One might find, as I confess to having found, that later in life, after the failure of youth and after the hard won and oft referred to struggle to regain self-worth, that any minor failing, and minor falling out or disagreement, any minor ruffle in the otherwise placid surface of day to day life causes me to question everything I hold dear. I am not a man, I am not of value, I am not capable, I am not intelligent, I am not worthy or worthwhile. I am merely a failure.

Each time I reach this conclusion, each time I fail, I have to re-fight the battles of my nature and my upbringing and regain the sound footing that tells me that I am a man, that I have value, that I am capable, intelligent, worthy and worthwhile. But each time, that victory, once won, is less sweet. It is tinged, each time, by a greater and greater knowledge of how tenuous, how easily lost the ground is. The battles are less difficult to win, the points less difficult to score, because in each battle I better know the ground recovered. But that makes the ground worth less and less. And I am not becoming MORE of a man, etc. each time. I am remaining, sustaining a manhood. My value does not increase, but the value of holding onto it decreases. It is a losing battle, in the face of failure.

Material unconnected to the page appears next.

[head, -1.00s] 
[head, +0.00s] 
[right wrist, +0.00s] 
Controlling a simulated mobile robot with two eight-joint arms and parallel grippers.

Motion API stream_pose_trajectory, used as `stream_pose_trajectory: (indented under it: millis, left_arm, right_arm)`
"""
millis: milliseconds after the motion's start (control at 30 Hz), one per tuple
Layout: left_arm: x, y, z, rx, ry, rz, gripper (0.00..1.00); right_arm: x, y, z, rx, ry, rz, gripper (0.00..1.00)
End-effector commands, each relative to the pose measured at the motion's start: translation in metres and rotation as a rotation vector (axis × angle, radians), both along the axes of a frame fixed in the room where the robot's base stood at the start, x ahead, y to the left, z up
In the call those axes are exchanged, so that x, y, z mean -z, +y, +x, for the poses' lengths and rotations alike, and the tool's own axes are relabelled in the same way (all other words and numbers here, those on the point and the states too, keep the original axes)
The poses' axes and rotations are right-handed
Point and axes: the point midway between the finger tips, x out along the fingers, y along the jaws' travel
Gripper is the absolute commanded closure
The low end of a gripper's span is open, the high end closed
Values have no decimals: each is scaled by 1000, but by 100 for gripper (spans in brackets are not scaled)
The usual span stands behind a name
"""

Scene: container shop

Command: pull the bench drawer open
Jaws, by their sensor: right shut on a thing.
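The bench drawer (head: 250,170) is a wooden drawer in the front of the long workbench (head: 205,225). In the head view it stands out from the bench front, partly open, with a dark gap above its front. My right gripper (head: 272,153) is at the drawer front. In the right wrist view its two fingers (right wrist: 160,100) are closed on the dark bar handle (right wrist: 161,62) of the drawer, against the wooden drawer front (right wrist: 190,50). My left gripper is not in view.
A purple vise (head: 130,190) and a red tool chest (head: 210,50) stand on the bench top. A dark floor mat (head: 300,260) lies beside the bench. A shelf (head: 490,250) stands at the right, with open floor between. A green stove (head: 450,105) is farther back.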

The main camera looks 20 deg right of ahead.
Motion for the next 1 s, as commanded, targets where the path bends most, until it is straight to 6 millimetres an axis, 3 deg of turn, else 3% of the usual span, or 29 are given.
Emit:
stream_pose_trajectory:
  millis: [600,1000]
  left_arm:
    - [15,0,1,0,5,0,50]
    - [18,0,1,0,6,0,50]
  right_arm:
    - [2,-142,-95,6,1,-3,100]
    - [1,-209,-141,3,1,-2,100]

Just as pain is a supposedly necessary part of physical existence, failure is a necessary part of the emotional makeup of a man. But just as pain is also attached to destructive forces and the deterioration of the body, so failure is the anathema of success. And it is a poison that once tasted is forever a part of the self.

3 comments:

Don Tomaso said...

"For I know what I have planned for you," says the LORD, "I have plans to prosper you, not to harm you. I have plans to give you a future filled with hope' When you call out to me and come to me in prayer, I will hear your prayers."

Unknown said...

1+ what tomaso said, but I was just gonna say your writing has gotten very dark these last two posts...

fred p said...

Read any good books lately?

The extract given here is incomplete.